Le 12 mai 1894, le Grand Conseil, «considérant qu'il appartient à la loi de
fixer les prescriptions suivant les quelles une demande d'initiative ayant
pour objet la revision totale ou partielle de la Constitution peut être
introduite par les citoyens, qu'il est réservé aussi à la loi de déterminer
les formes et délais dans lesquels la demande d'initiative doit être traitée,
sous réserve des dispositions constitutionnelles», a porté la loi prévue par
l'art. 79 de la Constitution. L'art. 16 de cette loi dispose:
«Si l'initiative est acceptée, le «rand Conseil, en cas de revision totale,
décide qu'il y a lieu de procéder à l'élection d'une Constituante dans le
délai de six mois. en cas de revision partielle, il charge le Conseil d'Etat
ou une commission spéciale d'en préparer le projet.»
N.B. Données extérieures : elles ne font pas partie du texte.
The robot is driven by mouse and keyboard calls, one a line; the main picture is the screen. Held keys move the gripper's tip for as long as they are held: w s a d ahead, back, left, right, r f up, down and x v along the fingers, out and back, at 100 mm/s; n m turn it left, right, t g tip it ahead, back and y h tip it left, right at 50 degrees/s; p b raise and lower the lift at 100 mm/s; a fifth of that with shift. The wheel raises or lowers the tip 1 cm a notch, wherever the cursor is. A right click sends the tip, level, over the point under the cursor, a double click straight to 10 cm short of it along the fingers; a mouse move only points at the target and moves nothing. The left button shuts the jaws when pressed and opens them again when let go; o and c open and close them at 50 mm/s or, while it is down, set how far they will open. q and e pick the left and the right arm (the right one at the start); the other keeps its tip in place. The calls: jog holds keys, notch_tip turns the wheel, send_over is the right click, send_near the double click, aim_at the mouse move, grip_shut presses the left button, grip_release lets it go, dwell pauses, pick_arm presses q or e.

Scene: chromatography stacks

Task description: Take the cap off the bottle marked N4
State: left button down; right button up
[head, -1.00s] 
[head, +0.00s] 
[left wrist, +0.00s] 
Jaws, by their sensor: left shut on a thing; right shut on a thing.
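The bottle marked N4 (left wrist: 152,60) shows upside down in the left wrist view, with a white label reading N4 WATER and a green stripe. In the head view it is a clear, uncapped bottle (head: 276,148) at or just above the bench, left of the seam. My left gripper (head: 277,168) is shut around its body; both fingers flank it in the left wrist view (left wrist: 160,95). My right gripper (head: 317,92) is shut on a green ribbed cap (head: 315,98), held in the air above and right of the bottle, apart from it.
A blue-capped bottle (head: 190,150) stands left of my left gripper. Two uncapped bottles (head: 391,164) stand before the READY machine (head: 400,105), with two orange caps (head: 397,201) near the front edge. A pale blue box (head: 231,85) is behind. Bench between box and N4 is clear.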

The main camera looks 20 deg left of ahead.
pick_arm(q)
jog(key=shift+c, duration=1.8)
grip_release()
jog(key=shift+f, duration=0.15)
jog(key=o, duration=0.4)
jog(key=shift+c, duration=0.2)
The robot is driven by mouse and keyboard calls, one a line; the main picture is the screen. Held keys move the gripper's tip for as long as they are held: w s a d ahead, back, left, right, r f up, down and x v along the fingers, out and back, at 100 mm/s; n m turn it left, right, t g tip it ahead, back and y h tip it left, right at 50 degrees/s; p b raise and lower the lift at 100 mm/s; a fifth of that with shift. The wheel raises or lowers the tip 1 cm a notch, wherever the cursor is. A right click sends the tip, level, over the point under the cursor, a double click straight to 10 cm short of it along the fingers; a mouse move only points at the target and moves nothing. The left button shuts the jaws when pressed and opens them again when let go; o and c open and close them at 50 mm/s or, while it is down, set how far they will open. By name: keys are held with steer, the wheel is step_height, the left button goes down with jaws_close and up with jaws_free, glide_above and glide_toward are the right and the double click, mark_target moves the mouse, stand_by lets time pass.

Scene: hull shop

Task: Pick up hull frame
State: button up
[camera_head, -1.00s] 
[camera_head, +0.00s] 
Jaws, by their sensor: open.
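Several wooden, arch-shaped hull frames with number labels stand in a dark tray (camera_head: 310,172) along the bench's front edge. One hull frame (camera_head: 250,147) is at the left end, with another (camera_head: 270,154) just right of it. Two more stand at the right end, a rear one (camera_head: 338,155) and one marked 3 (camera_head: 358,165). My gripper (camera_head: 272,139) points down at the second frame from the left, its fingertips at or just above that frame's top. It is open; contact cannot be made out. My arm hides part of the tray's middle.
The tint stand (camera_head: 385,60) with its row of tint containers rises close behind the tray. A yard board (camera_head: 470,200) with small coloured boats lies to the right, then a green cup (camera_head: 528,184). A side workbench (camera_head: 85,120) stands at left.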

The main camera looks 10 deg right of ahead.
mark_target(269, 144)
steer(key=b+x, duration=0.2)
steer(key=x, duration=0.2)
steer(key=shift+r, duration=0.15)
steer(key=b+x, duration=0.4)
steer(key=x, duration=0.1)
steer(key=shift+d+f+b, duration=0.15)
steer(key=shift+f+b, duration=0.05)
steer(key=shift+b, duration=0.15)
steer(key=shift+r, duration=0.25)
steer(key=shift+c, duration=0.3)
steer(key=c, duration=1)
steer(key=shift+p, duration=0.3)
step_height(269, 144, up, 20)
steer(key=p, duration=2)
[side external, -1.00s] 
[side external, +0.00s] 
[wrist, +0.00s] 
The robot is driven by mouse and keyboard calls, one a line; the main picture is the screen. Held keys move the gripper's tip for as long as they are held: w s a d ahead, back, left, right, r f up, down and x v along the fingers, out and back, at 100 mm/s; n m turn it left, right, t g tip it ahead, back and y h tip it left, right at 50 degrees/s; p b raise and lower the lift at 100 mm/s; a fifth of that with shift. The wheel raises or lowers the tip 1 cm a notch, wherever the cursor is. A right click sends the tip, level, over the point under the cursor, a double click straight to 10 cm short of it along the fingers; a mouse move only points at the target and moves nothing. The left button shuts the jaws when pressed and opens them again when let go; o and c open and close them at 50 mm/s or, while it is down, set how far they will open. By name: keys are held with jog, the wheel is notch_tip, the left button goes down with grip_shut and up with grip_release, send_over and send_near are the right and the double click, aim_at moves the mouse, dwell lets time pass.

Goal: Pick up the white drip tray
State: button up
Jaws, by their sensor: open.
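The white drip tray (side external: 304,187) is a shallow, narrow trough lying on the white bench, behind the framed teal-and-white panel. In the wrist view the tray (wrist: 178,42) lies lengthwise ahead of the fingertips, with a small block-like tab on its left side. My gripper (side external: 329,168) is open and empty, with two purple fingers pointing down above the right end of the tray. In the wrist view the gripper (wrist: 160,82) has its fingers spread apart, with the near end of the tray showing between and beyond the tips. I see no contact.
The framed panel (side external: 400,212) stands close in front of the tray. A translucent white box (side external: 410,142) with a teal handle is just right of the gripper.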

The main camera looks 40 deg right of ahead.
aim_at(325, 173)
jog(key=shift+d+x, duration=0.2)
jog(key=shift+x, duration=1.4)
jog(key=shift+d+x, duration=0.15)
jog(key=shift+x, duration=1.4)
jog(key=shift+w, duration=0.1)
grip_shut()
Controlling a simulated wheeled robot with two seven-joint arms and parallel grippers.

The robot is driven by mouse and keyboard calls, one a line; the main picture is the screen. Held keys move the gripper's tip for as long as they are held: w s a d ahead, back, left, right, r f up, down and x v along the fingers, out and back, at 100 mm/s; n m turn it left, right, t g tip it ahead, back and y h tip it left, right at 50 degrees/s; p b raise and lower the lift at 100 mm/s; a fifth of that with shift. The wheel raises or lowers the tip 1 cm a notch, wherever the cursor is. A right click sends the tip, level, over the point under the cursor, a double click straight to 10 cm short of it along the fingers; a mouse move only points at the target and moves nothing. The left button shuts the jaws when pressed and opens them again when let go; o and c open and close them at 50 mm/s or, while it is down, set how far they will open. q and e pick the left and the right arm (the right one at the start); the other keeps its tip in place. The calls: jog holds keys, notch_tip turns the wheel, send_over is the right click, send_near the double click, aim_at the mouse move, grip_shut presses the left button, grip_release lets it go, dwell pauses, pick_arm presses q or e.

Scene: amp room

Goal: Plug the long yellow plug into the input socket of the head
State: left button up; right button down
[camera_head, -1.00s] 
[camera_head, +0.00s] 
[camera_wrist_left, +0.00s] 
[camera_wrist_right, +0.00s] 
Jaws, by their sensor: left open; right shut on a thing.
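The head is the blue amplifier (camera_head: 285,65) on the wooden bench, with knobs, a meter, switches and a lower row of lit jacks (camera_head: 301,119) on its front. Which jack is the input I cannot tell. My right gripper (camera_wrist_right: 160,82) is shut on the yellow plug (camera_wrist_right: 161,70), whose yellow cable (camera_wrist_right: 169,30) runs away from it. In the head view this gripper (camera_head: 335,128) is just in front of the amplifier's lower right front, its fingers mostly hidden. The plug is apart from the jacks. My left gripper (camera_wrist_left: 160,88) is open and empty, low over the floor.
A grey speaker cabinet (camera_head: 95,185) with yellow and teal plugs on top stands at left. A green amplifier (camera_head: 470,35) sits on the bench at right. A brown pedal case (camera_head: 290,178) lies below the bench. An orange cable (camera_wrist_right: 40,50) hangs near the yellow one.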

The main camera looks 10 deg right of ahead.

Le 30 janvier 1921, le canton de Fribourg a introduit, par la voie d'une
revision constitutionnelle, l'initiative en matière législative (art. 28ter).
L'art. 28quater réserve à la loi le soin de régler la forme et les délais dans
lesquels s'exerce le droit d'initiative. Cette loi a été adoptée le 13 mai
1921 et régit le point en question dans son chapitre II, art. 10 sv.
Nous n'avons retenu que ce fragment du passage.